_PROMPT_
Beginning with the line that contains "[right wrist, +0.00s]" and ending with the line that contains "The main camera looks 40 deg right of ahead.", reproduce each line exactly; include both and add nothing.
--- start ---
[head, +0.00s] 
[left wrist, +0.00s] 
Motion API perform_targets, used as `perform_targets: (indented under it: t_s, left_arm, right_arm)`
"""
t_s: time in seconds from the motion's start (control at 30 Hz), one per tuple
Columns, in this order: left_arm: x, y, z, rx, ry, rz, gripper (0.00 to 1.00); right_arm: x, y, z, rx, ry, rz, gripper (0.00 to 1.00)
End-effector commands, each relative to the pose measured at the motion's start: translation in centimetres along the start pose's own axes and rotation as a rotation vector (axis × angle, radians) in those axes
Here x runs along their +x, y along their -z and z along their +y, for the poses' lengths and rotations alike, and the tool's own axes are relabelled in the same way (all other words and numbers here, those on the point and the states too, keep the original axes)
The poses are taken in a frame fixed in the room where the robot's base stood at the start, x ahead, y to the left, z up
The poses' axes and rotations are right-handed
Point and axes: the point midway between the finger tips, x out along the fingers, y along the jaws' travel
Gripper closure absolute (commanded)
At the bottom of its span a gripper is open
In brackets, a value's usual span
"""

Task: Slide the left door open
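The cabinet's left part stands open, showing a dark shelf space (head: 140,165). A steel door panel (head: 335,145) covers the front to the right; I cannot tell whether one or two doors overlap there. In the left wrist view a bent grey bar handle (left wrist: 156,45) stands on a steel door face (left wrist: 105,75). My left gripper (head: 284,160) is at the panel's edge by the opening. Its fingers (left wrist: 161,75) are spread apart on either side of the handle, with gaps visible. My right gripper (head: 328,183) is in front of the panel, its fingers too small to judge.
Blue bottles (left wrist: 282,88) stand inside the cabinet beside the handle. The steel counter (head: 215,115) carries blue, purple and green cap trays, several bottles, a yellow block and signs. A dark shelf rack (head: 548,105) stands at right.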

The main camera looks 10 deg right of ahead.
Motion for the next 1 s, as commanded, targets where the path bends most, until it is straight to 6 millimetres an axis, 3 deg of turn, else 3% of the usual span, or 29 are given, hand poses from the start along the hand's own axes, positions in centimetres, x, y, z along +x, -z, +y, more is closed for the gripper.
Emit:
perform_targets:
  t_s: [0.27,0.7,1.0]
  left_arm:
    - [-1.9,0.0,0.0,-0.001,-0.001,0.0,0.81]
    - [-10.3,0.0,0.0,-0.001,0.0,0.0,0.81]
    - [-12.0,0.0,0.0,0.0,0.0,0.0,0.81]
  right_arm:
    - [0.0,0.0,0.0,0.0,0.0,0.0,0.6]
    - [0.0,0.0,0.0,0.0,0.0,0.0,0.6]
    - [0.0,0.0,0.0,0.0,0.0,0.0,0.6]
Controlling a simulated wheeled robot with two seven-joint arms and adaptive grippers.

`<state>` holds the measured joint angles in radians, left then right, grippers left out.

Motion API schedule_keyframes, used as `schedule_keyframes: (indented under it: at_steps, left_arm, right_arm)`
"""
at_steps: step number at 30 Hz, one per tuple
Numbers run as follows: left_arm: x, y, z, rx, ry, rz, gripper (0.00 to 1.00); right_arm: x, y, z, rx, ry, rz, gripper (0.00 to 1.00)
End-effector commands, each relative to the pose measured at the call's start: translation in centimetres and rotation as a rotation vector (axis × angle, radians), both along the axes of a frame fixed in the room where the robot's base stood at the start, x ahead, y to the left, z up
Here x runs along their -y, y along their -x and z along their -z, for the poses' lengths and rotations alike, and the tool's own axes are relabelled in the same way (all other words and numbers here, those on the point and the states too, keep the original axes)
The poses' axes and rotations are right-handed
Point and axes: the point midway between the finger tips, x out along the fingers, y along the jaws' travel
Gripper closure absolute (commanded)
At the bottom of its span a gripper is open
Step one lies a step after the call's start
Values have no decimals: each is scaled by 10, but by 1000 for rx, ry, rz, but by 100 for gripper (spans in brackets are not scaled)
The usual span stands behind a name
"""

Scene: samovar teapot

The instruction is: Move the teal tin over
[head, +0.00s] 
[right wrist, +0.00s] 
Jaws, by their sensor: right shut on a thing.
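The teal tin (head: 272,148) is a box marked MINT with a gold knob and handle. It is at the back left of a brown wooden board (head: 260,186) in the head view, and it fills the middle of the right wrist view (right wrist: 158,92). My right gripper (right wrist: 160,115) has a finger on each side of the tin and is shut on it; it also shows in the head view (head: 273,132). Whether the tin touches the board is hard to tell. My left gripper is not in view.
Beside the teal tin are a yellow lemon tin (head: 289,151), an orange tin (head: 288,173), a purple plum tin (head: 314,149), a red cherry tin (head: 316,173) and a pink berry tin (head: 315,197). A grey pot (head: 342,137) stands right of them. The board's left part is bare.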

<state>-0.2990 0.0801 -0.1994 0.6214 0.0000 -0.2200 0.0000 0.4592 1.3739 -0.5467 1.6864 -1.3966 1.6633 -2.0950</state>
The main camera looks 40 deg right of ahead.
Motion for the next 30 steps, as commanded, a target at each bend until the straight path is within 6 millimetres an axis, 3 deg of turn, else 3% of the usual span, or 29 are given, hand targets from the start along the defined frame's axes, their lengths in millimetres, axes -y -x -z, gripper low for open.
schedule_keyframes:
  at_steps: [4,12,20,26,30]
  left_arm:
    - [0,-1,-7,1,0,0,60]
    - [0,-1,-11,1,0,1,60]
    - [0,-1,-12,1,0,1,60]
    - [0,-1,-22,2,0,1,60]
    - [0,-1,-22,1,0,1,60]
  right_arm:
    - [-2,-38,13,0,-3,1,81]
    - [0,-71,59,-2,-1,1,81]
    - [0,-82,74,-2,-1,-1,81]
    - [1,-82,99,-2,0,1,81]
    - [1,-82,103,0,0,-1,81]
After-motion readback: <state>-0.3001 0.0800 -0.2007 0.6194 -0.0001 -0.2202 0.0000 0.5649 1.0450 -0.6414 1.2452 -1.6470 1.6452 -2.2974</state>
--- end ---
--- start ---
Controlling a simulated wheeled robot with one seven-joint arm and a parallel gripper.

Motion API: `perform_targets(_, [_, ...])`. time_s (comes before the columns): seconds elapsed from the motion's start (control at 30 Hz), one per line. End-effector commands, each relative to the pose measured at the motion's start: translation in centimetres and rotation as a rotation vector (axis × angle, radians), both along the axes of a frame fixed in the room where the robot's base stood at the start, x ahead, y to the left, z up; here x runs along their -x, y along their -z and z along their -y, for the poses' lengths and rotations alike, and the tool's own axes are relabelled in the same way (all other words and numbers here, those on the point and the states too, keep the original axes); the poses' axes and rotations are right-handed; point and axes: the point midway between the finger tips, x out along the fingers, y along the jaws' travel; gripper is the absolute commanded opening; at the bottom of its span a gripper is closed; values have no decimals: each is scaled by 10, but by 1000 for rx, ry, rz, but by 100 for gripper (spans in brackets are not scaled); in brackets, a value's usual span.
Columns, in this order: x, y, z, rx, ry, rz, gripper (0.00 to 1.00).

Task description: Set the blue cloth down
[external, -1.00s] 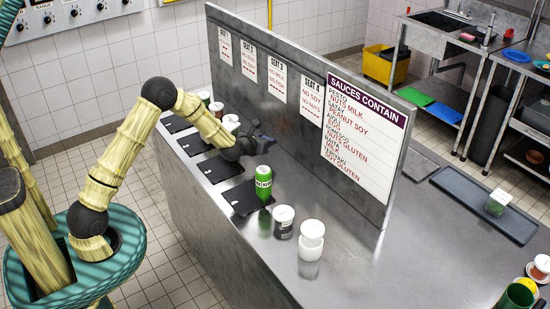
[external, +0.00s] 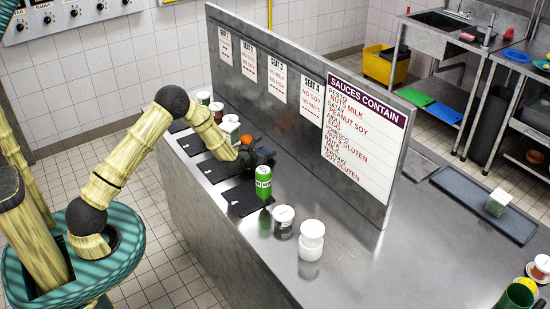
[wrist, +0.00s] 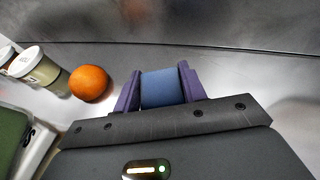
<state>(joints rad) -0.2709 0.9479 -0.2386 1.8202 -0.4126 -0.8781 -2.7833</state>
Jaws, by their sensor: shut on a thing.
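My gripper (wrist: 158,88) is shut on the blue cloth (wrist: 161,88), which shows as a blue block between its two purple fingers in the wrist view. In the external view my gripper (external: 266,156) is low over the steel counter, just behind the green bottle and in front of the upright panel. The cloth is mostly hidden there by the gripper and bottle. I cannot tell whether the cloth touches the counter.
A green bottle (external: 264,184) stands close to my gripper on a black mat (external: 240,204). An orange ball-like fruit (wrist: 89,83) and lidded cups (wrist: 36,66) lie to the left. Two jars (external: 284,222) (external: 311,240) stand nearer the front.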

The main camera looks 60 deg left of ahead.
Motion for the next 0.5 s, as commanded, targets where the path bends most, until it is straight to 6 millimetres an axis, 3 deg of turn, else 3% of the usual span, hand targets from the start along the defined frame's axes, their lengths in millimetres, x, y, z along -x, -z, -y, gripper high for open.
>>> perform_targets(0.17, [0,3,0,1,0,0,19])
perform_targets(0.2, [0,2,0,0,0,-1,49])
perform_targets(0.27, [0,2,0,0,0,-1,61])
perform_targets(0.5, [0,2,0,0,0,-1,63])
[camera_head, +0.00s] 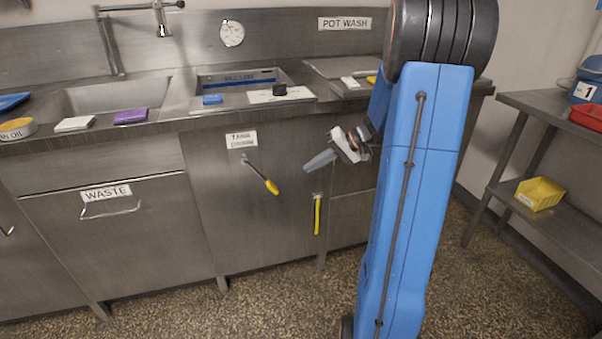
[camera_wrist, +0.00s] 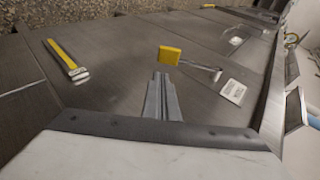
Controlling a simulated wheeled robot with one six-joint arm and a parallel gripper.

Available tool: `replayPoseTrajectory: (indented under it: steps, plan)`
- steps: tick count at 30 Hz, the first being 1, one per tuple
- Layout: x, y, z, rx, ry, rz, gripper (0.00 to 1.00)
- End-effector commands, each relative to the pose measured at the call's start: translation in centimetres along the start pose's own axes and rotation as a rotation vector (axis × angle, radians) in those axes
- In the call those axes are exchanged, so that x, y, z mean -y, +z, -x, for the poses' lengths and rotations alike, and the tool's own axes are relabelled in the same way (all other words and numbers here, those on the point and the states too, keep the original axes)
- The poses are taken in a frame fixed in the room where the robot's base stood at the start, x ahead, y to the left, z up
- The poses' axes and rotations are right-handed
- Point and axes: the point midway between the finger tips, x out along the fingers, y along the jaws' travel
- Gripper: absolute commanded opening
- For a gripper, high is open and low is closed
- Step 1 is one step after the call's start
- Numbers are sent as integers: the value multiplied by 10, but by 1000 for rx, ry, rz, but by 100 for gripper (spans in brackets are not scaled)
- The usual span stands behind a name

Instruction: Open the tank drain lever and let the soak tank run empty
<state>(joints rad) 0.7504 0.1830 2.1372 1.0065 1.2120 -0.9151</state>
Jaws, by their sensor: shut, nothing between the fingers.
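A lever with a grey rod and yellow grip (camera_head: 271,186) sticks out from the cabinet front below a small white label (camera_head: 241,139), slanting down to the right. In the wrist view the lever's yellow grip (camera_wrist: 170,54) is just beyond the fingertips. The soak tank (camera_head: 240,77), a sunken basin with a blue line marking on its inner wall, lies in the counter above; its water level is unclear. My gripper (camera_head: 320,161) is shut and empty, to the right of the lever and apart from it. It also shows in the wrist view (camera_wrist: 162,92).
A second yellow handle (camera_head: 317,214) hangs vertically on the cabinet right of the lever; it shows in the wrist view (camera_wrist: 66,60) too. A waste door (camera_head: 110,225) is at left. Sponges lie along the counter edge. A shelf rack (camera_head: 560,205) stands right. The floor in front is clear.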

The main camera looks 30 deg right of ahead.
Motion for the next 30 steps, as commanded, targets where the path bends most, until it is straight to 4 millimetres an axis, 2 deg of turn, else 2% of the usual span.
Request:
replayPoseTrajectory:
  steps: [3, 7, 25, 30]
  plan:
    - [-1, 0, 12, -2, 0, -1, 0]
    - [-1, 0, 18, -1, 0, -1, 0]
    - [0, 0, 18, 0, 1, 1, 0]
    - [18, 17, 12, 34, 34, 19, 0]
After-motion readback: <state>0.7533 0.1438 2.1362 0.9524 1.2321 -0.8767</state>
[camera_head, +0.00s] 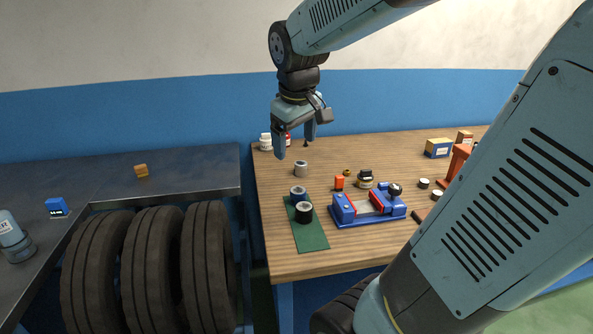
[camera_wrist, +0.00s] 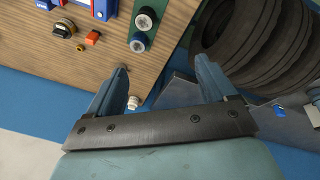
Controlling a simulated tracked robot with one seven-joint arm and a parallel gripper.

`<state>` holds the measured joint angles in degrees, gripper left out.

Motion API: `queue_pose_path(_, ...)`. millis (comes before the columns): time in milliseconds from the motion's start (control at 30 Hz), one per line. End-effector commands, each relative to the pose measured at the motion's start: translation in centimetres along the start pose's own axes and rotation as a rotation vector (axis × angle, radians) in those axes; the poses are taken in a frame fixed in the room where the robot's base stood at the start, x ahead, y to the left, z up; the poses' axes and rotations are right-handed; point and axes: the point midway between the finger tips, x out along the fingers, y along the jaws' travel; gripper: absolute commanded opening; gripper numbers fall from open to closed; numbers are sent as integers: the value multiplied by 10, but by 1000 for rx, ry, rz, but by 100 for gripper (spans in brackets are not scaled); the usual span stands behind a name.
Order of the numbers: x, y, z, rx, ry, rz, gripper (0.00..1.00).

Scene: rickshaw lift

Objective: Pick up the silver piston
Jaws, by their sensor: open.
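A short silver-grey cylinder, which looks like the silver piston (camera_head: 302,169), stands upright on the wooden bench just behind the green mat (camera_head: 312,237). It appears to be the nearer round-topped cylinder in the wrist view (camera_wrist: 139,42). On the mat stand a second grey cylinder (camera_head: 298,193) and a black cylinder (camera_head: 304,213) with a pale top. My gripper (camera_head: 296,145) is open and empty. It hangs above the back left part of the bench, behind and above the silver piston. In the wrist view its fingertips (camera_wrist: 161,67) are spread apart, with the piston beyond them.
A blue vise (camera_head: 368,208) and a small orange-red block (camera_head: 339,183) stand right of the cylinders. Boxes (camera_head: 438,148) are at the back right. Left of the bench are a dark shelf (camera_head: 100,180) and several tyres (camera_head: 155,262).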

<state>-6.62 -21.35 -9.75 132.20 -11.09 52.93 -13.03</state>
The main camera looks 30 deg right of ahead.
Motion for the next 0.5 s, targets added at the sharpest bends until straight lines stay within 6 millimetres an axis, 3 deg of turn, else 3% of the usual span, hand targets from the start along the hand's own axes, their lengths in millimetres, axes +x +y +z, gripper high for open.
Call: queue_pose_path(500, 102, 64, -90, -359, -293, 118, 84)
--- end ---
_THE OUTPUT_
[right wrist, +0.00s] 
Jaws, by their sensor: right shut on a thing.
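The teal tin (head: 272,148) is a box marked MINT with a gold knob and handle. It is at the back left of a brown wooden board (head: 260,186) in the head view, and it fills the middle of the right wrist view (right wrist: 158,92). My right gripper (right wrist: 160,115) has a finger on each side of the tin and is shut on it; it also shows in the head view (head: 273,132). Whether the tin touches the board is hard to tell. My left gripper is not in view.
Beside the teal tin are a yellow lemon tin (head: 289,151), an orange tin (head: 288,173), a purple plum tin (head: 314,149), a red cherry tin (head: 316,173) and a pink berry tin (head: 315,197). A grey pot (head: 342,137) stands right of them. The board's left part is bare.

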<state>-0.2990 0.0801 -0.1994 0.6214 0.0000 -0.2200 0.0000 0.4592 1.3739 -0.5467 1.6864 -1.3966 1.6633 -2.0950</state>
The main camera looks 40 deg right of ahead.

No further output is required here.